Early in 2013, I wrote an article for The Big Issue called ‘Sounding the Horn’, which pondered why the scourge of poaching that has afflicted South Africa in recent years hadn’t taken hold in neighbouring Namibia, which has the largest population of black rhinos in the world.
A number of factors were discussed. Dr Mike Knight, chairman of the Rhino Management Group noted that Namibia’s rhino population is far more widely dispersed than South Africa’s and have a wider range, which makes them harder for poachers to track. Knight also pointed out that Namibia’s police force is widely considered to be less corrupt and more efficient than South Africa’s; there are a number of reports of South African officials being bribed by poachers.

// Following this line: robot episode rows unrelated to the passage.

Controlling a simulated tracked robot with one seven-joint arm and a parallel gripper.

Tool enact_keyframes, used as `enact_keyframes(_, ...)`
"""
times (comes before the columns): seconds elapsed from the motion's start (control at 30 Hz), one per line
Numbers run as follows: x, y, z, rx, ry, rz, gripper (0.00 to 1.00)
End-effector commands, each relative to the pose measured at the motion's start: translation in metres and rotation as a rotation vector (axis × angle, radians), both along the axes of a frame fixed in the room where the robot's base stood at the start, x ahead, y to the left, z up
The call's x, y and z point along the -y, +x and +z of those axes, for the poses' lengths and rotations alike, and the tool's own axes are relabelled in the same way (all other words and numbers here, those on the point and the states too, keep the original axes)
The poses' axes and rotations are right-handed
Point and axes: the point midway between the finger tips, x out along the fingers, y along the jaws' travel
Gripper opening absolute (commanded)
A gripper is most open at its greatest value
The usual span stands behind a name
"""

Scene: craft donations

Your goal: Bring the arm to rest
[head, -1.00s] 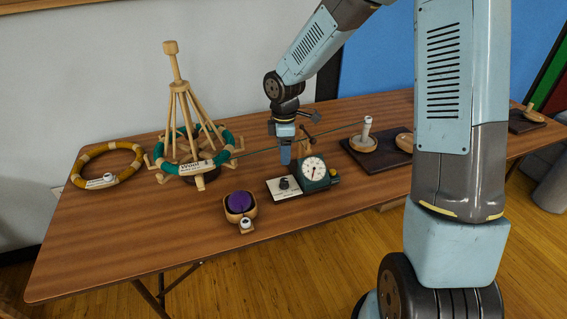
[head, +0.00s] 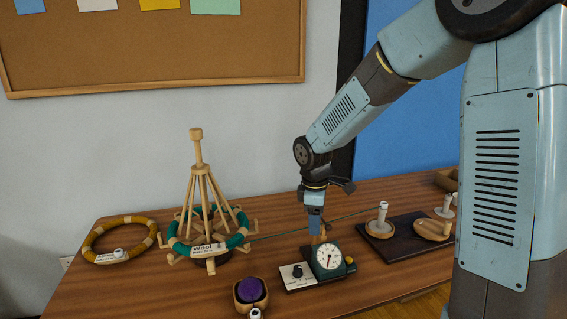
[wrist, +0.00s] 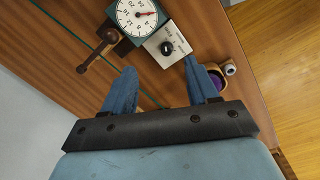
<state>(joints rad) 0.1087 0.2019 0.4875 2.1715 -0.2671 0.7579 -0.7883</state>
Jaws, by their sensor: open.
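My gripper (head: 315,226) points down over the table, just behind the dial device (head: 328,260) in the head view. In the wrist view my gripper (wrist: 163,85) shows its two blue fingers spread apart with nothing between them. The device's dial (wrist: 138,14), its cream panel with a black knob (wrist: 167,46) and a wooden crank (wrist: 98,50) lie beyond the fingertips. I cannot tell from the head view how far the fingertips are above the table.
A wooden yarn swift (head: 204,204) with green wool stands left of my gripper. A green strand (head: 285,234) runs from it past the device towards a white-topped peg (head: 382,216). A yellow-brown ring (head: 100,229), a bowl with a purple ball (head: 250,290) and a dark tray (head: 405,240) share the table.

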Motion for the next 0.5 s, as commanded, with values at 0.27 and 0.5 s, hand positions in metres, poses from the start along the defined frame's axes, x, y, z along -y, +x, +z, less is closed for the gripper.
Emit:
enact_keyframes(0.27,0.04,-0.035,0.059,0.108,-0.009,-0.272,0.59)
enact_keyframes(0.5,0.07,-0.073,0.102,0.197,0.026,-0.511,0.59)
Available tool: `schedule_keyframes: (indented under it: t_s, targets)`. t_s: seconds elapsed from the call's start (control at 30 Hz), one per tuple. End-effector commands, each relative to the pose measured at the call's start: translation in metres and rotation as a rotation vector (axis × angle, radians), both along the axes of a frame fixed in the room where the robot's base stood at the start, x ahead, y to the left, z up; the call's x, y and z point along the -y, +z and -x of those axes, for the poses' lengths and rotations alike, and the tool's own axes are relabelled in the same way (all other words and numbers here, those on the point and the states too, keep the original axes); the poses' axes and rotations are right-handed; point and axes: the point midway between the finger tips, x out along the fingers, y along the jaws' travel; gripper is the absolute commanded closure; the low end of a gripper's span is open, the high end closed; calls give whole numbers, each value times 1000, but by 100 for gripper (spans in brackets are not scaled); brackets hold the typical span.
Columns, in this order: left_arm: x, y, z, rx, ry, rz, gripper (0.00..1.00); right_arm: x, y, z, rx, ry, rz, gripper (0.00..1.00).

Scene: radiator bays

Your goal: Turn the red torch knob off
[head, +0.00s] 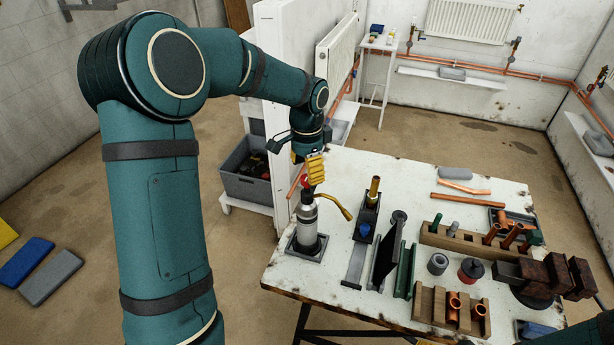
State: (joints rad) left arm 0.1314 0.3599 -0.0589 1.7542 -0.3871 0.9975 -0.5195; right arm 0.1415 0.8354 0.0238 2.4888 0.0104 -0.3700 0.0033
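The torch (307,222) stands upright in a dark square base at the left end of the white table. It has a pale cylinder and a brass-coloured nozzle that reaches out to the right. Its red knob (305,182) shows at the top, partly hidden by my left gripper. My left gripper (314,172), with yellow fingers, points down right at the top of the torch, beside or on the knob. I cannot tell whether its fingers touch the knob or how far they are closed. My right gripper is not in view.
The worn white table (411,171) carries a wooden rack (464,243) with copper pieces, a green rail (405,270), dark upright plates and a vise-like block (545,275). A grey crate (248,180) sits on a low shelf behind.

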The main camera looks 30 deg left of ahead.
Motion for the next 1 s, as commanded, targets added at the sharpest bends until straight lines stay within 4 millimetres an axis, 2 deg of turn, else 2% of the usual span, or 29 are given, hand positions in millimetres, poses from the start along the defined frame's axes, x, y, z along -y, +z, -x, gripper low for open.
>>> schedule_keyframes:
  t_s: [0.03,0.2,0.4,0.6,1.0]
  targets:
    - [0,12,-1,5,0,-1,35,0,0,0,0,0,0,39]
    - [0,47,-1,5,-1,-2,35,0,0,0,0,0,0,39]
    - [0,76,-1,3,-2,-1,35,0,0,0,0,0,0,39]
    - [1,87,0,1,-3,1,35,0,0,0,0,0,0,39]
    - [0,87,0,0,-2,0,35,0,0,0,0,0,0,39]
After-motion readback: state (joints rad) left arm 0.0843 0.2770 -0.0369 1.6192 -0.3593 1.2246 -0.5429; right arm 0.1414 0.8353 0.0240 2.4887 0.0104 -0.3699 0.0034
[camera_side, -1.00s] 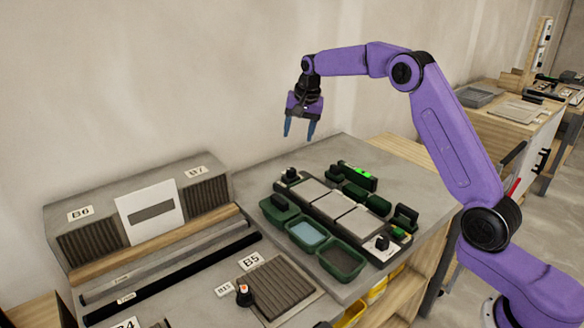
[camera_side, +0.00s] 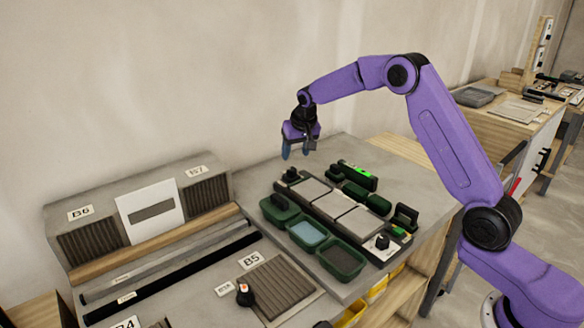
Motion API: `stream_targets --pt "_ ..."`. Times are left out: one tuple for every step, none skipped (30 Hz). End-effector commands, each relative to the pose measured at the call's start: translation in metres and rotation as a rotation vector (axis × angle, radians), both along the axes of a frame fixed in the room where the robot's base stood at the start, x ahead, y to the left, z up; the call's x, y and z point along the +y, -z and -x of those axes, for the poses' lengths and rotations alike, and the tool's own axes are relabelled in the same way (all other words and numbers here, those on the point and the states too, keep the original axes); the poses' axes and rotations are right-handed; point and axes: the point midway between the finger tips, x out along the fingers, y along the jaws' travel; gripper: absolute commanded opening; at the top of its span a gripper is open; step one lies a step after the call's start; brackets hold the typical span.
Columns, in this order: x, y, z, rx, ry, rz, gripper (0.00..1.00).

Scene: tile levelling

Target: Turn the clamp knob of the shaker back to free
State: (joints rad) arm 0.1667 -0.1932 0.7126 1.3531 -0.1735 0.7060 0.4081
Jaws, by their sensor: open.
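My gripper (camera_side: 295,155) points down with its blue fingers apart and empty. In the picture it is just above a black knob (camera_side: 291,174) at the far end of a long dark rail bearing pale tiles (camera_side: 333,204). A gap shows between fingers and knob, but their depth is hard to judge. Another black knob (camera_side: 382,242) stands on a light plate at the rail's near end. No readable label shows which knob is the shaker's clamp.

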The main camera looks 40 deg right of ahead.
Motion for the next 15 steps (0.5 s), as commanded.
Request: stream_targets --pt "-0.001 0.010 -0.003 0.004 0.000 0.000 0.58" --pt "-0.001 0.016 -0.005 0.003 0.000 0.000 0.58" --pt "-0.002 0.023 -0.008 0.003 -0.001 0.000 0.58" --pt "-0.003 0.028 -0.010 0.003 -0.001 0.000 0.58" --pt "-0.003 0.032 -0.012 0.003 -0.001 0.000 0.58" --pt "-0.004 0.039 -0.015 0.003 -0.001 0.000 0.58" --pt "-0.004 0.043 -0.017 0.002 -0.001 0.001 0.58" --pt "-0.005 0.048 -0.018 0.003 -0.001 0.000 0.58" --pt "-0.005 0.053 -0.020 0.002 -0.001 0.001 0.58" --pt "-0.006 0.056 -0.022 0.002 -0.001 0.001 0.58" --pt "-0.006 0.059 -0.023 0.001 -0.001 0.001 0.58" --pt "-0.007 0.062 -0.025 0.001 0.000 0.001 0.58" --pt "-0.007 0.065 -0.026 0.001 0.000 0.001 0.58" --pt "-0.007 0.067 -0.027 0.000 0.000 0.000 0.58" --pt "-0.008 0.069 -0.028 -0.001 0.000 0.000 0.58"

But more than any of this, the Namibian government has been lauded for their Community-Based Natural Resource Management programme, which, among other initiatives, has helped ensure that local communities have a vested interest in protecting rather than poaching rhinos. As rhino expert Jeff Muntifering puts it:
“Catching poachers is certainly important but, in my opinion, does not address the underlying problems that drive poaching. Strategies that harness local values and institutions to promote pro-rhino behavior are likely to be more effective in the long-term since they seek to change the attitudes, intentions, and ultimately behavior of the people most likely to be exposed to and tempted towards engaging in poaching activity. A critical mass of committed local people working hand-in-hand with law enforcement would be a formidable barrier to would-be poachers and is likely the only measure that will stand up to the relatively huge financial rewards that poaching currently provides.”
However, for all the positives, I ended my article by asking whether in fact it was only a matter of time before the growing demand for rhino horn saw South Africa’s current situation slowly seeping across its neighbour’s borders.
Sadly, the concern I raised then seems to have been well-founded. October 2014 saw the first ever poaching-related rhino death in Etosha National Park. Three more rhinos killed by poachers have since been found in the park. Overall, Namibia lost 24 rhinos (as well as 76 elephants) to poachers last year. While these statistics still pale in comparison to the South African situation (where a record 1215 rhinos were poached in 2014), it is a notable increase from previous years.
Here is Muntifering again:
“We all knew in Namibia that we were not immune to poaching and that sooner or later we would be targeted especially as poaching became more difficult in other countries . . . Chinese mining companies are also moving closer into rhino and elephant areas and a number of Chinese have already been arrested under the possession of ivory and rhino horn”.
However, the reaction from the state and local conservationists has been, for the most part, swift and examplary. On the ground patrols are being bolstered, a new 400-strong anti-poaching unit will be deployed in April, new surveillance drones are being launched in the country’s national parks, a large number of rhino are either being dehorned or relocated.
While this does not mean that Namibia’s community-based conservation approach is suddenly now defunct, or that it has been afforded too much praise in the past, WWF senior conservation planner Dr Greg Stuart-Hill has said that increased poaching does warrant a reinvigoration of community-based conservation and that there is still a need for more job creation in eco-tourism conservancies.
Similar thoughts were shared by South Africa’s Environment Minister, Edna Molewa, in a recent article in the South African Sunday Times, which was entitled “win over the people and we will win rhino-poaching war”. Up to this point, South Africa has largely failed to include communities in conservation in the way that Namibia has, and many feel this is the biggest factor in the discrepancy between each country’s poaching statistics.
So while poaching is sadly on the rise in Namibia, if it continues to be proactive the country can still set an example to the rest of the region in terms of how it goes about tackling the problem of poaching. So it is that for the increasingly common media narrative of “doom and gloom” about Namibia’s rising poaching incidences, the country remains perhaps the greatest bastion of hope for the future of the species.
Let’s all hope it remains that way. And let’s give Namibia and Etosha all the support we can.